Several elements, if not introduced, were certainly new to the genre and left lasting impressions. The prolonged tutorial mode introduced elements that came into play as the game progressed, including stealth elements and the use of shadow to hide from probing eyes. These stealth elements would later be taken to another level by the aforementioned Sam Fisher in Tom Clancy’s Splinter Cell, but Denton was moving through shadows two years prior. And then there were the usage of nanotechnology, giving Denton attributes and taking the title beyond the stealth aspects, beyond the first-person shooter aspects and planting it firmly into the realm of a role-playing game – something that EIDOS was renowned for at that time in gaming cycles (with titles like Thief and the Soul Reaver franchise).
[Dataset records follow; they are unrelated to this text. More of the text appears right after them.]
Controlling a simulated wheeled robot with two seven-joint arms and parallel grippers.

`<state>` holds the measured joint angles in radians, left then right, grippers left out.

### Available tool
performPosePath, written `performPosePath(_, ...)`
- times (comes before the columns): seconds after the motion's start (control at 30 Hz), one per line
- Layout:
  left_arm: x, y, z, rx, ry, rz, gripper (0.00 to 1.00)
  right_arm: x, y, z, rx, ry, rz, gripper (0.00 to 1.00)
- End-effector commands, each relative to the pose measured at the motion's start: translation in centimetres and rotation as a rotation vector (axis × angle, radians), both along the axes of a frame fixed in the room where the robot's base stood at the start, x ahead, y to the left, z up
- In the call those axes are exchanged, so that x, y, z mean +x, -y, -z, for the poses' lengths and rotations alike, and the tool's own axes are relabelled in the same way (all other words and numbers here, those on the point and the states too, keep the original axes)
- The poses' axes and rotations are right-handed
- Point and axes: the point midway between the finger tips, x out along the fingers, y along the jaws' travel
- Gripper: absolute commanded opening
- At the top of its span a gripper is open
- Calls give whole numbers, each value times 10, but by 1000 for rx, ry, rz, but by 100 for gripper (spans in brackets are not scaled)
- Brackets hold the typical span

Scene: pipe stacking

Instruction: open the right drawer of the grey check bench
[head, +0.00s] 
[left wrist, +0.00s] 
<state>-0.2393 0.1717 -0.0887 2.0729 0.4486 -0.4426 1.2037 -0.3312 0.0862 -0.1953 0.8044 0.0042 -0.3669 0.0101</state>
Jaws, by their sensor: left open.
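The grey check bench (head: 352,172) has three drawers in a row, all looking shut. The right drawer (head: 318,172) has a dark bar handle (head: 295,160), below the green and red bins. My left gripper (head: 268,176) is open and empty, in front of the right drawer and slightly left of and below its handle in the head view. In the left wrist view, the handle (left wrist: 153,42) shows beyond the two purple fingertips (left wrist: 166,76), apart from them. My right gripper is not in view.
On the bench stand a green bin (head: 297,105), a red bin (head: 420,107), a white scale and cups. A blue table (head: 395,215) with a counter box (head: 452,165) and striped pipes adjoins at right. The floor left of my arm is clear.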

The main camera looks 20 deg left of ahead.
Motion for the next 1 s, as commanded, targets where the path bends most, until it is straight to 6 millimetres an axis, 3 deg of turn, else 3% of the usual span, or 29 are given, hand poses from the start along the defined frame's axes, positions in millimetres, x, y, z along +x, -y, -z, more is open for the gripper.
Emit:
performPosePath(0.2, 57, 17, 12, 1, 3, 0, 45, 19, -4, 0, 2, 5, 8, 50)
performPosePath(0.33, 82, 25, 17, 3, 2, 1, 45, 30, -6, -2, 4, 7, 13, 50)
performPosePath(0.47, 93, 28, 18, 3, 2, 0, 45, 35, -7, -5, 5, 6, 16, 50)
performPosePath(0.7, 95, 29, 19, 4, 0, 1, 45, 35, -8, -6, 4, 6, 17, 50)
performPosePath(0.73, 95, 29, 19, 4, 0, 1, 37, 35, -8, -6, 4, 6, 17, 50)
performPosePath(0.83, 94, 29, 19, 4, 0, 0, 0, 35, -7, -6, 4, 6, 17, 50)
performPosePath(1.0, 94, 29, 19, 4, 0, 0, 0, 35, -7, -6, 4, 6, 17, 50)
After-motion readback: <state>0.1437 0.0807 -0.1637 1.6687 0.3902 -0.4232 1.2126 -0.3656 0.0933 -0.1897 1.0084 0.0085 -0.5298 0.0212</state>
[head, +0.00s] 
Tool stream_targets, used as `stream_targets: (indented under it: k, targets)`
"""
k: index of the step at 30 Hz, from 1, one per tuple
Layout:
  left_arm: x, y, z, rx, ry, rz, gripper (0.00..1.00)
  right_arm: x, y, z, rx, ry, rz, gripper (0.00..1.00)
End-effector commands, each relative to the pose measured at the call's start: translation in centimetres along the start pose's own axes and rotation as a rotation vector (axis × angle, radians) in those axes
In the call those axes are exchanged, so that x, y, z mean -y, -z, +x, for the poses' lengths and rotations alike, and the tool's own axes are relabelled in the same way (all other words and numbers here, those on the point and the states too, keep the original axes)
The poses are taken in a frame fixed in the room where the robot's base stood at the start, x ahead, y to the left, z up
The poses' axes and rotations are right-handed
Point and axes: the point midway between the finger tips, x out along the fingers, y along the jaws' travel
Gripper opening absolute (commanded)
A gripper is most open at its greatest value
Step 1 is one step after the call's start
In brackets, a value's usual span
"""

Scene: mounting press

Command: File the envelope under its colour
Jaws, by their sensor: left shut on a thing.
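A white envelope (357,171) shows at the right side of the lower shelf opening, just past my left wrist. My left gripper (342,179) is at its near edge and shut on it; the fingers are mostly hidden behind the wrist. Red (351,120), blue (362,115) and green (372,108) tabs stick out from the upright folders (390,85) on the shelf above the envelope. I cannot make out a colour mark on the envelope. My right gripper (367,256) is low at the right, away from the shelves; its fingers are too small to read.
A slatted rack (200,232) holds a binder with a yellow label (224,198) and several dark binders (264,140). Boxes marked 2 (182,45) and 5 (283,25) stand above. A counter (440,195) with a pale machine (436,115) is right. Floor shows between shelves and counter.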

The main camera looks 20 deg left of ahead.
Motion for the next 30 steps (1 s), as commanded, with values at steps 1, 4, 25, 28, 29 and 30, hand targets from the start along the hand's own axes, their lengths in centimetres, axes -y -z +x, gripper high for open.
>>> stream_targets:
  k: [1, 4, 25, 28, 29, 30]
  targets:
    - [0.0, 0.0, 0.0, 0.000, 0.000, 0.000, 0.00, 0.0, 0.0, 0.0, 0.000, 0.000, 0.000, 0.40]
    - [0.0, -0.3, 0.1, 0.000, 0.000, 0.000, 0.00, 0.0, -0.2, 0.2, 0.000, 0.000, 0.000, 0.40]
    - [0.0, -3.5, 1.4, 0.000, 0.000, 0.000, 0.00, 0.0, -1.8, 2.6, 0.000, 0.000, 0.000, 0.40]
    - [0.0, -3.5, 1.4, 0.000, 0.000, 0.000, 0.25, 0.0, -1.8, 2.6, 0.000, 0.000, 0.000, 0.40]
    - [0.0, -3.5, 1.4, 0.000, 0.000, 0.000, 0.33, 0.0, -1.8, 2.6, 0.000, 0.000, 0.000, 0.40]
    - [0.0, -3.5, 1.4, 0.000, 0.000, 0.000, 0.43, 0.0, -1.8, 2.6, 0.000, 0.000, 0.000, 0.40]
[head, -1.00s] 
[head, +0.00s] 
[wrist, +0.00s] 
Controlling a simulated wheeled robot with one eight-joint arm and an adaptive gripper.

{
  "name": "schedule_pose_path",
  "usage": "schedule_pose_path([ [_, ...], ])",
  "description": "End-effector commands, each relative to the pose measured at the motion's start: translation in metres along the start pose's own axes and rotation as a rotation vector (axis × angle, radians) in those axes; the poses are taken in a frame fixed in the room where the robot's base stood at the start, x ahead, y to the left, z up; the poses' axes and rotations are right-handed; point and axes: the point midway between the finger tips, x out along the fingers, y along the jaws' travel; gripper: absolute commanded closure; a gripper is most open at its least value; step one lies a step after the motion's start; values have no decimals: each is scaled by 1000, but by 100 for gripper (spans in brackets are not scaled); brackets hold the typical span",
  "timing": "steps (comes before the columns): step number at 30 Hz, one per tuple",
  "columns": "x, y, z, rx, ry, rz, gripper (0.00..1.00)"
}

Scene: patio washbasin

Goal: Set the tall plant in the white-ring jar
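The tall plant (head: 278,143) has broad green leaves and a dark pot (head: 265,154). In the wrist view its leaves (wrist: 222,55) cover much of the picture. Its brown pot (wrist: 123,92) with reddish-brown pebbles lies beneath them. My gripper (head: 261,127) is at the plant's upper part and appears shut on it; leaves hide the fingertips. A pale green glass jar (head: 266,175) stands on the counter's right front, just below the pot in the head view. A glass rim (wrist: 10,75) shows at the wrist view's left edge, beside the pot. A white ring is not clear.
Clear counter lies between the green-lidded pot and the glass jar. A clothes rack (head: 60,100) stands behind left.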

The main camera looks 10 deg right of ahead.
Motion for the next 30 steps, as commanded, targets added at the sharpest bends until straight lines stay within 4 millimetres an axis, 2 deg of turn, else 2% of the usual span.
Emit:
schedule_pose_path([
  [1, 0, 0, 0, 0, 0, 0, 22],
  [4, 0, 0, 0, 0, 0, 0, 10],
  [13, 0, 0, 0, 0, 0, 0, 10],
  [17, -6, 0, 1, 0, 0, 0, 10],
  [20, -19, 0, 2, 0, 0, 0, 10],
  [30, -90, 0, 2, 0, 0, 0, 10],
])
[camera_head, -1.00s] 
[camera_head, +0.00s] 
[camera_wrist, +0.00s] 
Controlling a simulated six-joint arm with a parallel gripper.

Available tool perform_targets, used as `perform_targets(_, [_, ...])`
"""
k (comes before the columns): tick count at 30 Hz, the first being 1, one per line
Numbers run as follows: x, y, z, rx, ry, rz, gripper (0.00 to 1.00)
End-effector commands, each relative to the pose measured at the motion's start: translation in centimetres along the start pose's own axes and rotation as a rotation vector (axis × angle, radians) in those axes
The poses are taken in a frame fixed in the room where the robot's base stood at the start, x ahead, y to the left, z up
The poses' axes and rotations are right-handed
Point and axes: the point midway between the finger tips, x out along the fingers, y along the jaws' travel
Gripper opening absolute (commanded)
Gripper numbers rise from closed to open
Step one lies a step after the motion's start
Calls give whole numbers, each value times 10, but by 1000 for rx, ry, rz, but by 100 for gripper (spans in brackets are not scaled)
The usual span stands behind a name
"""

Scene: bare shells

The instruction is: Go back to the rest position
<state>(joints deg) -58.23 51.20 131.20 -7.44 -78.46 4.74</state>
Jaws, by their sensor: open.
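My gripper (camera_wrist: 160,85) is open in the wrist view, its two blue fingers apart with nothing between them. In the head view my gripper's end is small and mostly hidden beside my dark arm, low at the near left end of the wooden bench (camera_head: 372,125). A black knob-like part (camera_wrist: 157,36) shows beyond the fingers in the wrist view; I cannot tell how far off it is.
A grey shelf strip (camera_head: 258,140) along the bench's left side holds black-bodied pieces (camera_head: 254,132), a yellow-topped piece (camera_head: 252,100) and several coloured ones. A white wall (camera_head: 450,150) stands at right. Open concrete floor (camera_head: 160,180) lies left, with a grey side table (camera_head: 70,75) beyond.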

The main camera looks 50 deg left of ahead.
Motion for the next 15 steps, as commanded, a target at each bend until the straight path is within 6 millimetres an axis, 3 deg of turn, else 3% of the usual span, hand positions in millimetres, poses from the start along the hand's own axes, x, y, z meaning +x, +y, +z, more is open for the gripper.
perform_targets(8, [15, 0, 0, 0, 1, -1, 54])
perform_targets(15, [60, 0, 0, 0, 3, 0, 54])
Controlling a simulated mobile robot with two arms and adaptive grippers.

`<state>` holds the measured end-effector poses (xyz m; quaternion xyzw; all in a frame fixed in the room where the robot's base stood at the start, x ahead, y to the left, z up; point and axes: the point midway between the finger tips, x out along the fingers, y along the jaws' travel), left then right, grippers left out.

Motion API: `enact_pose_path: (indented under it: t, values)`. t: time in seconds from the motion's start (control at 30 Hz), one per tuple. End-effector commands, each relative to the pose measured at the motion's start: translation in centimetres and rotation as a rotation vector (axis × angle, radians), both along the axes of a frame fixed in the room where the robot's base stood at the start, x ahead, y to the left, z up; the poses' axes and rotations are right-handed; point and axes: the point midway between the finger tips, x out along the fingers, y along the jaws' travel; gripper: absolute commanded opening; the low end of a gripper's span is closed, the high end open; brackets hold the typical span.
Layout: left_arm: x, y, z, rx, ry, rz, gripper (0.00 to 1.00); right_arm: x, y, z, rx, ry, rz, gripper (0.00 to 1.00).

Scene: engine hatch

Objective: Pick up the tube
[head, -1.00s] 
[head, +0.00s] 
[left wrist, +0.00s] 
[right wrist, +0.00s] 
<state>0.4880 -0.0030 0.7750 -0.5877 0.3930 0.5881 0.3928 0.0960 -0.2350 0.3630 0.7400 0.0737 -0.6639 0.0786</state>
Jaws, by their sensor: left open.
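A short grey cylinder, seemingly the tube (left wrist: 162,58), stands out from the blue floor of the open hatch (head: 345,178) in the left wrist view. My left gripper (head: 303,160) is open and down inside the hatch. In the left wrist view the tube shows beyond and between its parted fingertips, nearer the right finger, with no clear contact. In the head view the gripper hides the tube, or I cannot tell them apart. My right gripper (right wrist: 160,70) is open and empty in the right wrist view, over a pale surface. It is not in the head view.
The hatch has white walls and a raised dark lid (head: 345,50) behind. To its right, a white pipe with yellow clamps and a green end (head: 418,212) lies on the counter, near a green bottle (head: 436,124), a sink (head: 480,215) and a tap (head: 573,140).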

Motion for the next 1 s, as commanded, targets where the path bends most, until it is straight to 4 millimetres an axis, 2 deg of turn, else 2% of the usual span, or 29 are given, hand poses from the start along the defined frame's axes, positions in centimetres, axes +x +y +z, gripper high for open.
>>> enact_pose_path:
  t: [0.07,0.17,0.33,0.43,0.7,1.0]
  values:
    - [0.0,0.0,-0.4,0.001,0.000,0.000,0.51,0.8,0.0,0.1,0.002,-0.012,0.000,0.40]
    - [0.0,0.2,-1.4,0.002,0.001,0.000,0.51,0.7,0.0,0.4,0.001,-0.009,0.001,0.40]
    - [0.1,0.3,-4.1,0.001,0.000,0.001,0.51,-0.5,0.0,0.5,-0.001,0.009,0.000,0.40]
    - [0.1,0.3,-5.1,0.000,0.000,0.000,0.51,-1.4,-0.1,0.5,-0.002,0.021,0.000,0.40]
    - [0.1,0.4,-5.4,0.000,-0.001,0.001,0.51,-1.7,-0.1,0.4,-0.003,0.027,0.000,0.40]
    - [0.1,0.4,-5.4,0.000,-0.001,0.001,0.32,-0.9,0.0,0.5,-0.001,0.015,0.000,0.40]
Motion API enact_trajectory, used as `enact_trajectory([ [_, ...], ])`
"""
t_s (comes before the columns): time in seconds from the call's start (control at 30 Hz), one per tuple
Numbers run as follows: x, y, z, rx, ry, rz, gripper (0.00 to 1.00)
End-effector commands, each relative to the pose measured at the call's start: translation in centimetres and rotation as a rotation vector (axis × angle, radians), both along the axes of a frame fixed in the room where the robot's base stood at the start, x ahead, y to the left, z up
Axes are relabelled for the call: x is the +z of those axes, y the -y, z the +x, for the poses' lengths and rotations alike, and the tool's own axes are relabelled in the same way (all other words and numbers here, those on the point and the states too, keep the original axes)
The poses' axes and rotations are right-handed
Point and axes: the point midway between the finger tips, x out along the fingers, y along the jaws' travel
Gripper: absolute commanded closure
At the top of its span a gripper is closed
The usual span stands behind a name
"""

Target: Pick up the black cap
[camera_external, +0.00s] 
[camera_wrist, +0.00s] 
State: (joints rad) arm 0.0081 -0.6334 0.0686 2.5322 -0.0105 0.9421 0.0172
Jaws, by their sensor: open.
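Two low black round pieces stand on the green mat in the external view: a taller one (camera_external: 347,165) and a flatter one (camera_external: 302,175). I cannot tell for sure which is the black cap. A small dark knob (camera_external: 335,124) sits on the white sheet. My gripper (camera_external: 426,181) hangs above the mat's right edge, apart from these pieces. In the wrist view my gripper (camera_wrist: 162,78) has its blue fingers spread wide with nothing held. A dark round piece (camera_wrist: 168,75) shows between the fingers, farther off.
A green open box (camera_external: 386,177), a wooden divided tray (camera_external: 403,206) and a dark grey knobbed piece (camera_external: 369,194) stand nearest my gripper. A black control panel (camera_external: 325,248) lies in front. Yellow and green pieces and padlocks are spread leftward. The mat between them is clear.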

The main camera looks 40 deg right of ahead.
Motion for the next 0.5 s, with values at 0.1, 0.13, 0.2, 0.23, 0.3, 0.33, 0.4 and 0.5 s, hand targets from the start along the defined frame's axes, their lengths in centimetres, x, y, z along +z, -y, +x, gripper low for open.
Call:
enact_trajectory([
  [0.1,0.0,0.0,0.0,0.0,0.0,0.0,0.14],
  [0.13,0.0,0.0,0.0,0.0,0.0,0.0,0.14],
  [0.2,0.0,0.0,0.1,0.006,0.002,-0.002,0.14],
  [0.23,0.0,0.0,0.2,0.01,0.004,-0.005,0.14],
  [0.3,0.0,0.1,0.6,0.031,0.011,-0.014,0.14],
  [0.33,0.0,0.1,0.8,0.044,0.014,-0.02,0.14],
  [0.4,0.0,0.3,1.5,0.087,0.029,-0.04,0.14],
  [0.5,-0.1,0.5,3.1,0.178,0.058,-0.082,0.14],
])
But inasmuch as these elements, as well as a truly solid storyline, could pull players through, there was something magical when Denton was prowling around in the dark, picked up a sniper rifle and performed a headshot against an unsuspecting enemy. Hello rag-doll physics.

That was truly a jaw-dropping moment.

What areas of gaming did it advance?

The graphics and audio were good for the day and age, but that is not where the true strength of this game was – the story was incredibly well crafted and topical – even by today’s standards. There was the depth of the character and the role-playing elements that enabled gamers to customize Denton to a point where he almost became a unique character. But the stealth elements and rag-doll physics set the foundations for so many games to follow.

A friend borrowed the game and was so consumed by the twists and turns of the plot, so taken by the physics of the gameworld that he pulled several all-nighters trying to finish the game and have the questions resolved. Quite frankly,volumes are spoken by any game that is so compelling as to keep players up in an effort to finish it.

Does it stand the test of time?

Even 10 years on, the game still is a challenge. Well, it might well be that the controls were a big more convoluted than control schemes of current games, and the graphics were a product of the 800x640 age, pixilated and simply not as tight as the current crop of gaming. So from a purely visual standpoint, Deus EX does not stand up well to today’s games. But when considering the scope of the game, the plot that turned and kept gamers guessing, the way the role-playing elements (in the form of leveling and choosing which attributes to skill up) combined with the various stealth and control elements, Deus EX is still a solid game. Given a graphical update, this is a game that likely deserves a remake. But even if that never happens, this is a game that will long be remembered fondly for the sheer joy of the experience of playing it.